Remarquez, messieurs, quel est l'effet de la réélection qui vous est proposée: c'est de faire pénétrer, indirectement à la vérité, le principe de l'élection dans une multitude de fonctions importantes où il serait impossible de le faire pénétrer directement. Vous êtes occupés, dans ce moment, de la question de savoir comment vous introduirez le principe de l'élection dans les administrations locales, et je n'ai garde de prétendre que ce projet ne soit pas bon et louable. Mais la réélection, telle que vous la proposez, doit avoir pour effet de faire pénétrer le principe de l'élection dans la haute administration, de le faire pénétrer indirectement, il est vrai, mais cependant de l'y faire pénétrer de manière qu'il y exerce un véritable empire.
Vous ne pouvez, messieurs, admettre en principe que l'administration tout entière soit élective. Vous ne voulez sans doute pas qu'il en soit ainsi.

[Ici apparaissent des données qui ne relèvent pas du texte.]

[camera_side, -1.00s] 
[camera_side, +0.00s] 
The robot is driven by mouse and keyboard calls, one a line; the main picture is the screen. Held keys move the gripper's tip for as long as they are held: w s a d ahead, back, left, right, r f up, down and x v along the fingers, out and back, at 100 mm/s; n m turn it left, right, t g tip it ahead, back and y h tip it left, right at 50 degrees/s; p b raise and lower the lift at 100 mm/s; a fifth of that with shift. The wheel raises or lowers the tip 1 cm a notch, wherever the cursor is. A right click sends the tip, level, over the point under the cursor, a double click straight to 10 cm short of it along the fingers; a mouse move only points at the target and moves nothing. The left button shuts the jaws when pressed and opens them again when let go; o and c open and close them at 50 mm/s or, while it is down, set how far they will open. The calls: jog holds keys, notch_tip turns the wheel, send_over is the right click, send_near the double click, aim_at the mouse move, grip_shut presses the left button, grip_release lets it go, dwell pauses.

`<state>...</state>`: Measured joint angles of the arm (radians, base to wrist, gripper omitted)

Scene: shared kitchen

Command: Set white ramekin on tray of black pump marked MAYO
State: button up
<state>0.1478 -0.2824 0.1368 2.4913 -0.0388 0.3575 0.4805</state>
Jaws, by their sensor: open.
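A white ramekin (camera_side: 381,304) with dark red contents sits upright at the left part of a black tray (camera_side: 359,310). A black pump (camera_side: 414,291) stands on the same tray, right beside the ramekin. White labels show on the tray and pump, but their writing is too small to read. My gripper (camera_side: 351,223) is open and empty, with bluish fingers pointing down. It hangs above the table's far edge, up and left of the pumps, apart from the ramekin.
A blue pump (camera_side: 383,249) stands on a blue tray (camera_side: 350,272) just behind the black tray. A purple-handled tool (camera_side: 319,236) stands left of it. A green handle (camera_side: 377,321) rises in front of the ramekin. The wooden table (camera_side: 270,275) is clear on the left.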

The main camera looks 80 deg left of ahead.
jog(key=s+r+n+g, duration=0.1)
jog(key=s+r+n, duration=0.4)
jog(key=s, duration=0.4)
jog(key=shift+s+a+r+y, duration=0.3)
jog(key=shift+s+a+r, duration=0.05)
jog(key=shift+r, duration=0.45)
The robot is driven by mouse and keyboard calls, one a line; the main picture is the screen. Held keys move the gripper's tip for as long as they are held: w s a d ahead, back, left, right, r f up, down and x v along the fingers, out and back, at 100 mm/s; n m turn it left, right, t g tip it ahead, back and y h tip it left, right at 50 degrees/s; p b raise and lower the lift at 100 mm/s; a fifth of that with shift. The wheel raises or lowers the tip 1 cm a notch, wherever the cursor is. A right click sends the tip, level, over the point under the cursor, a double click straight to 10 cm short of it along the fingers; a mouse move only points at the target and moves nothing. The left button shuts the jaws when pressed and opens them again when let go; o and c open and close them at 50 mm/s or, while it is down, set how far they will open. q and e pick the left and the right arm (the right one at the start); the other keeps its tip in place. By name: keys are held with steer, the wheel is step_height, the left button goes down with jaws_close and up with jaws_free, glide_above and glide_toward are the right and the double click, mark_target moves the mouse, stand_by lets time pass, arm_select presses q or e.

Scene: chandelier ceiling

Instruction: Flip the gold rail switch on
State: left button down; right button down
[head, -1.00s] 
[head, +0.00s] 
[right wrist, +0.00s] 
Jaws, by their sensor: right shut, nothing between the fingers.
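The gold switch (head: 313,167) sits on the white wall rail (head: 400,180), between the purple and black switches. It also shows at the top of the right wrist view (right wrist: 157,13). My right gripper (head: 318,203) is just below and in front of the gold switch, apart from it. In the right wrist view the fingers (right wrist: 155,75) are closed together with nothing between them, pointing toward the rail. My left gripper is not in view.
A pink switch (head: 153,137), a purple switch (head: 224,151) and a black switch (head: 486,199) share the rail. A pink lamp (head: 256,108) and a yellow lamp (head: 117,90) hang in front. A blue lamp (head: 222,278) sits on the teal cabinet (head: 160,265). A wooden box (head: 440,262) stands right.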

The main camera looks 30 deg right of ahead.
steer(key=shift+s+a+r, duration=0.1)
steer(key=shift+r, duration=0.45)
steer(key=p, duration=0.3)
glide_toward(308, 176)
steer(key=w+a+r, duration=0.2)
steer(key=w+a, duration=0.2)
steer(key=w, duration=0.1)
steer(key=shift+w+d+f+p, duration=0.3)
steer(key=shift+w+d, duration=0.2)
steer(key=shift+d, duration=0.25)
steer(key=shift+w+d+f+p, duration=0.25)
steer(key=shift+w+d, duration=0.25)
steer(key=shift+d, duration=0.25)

Mais remarquez que, dans le système du projet de loi, l'élection exercera sur la haute administration, sur les fonctionnaires supérieurs, une grande influence. Elle y pénétrera indirectement, et, si cela se peut, sans porter atteinte à la prérogative royale, sans compromettre l'ordre public, selon la marche régulière de l'administration. Il y a avantage, il y a profit, dans l'intérêt des libertés publiques, à ce que le principe de l'élection ne soit pas directement introduit dans toutes les parties de l'administration, dans la sphère supérieure comme dans la sphère inférieure, dans celle de l'action comme dans celle du conseil.
On a dit, si je ne me trompe, qu'il y aurait défaut de temps pour les députés préfets ou procureurs généraux, qu'il leur serait impossible de remplir à la fois leurs fonctions d'administrateurs et de députés. J'avoue que je ne suis pas touché de cette considération, quoiqu'elle semble fondée. Je ne dirai pas qu'il ne puisse y avoir quelque inconvénient dans certains cas. Cependant il est, je crois, infiniment plus important que les principaux fonctionnaires de l'administration viennent se pénétrer dans cette Chambre de l'esprit général du gouvernement, des principes de la majorité, et qu'ils les reportent ensuite dans leurs départements. Ce n'est pas du temps perdu, messieurs, que le temps passé à s'instruire dans cette Chambre, à se bien pénétrer de ses principes, et les exemples ne me manqueraient pas, s'il était possible de citer, pour montrer que le séjour dans cette Chambre, la participation à ses travaux a plus d'une fois utilement influé sur les fonctionnaires administrateurs, qu'ils y ont puisé un nouvel esprit, des vues plus libérales, et que par là les progrès qui s'étaient faits dans la Chambre ont pénétré dans l'administration.
On a parlé d'un article de la Charte qui disait que les fonctions de député devaient être gratuites. Je ne vois pas d'article pareil dans la Charte. La Charte ne dit rien à ce sujet. Je ne suis pas de ceux qui prétendraient qu'il en dût être autrement. Mais je dois dire que la Charte ne spécifie rien à cet égard, qu'il n'y a à ce sujet aucune exclusion prononcée par la Charte.
Une voix.--C'est par une loi.
Autre voix à gauche.--Et par une bonne loi.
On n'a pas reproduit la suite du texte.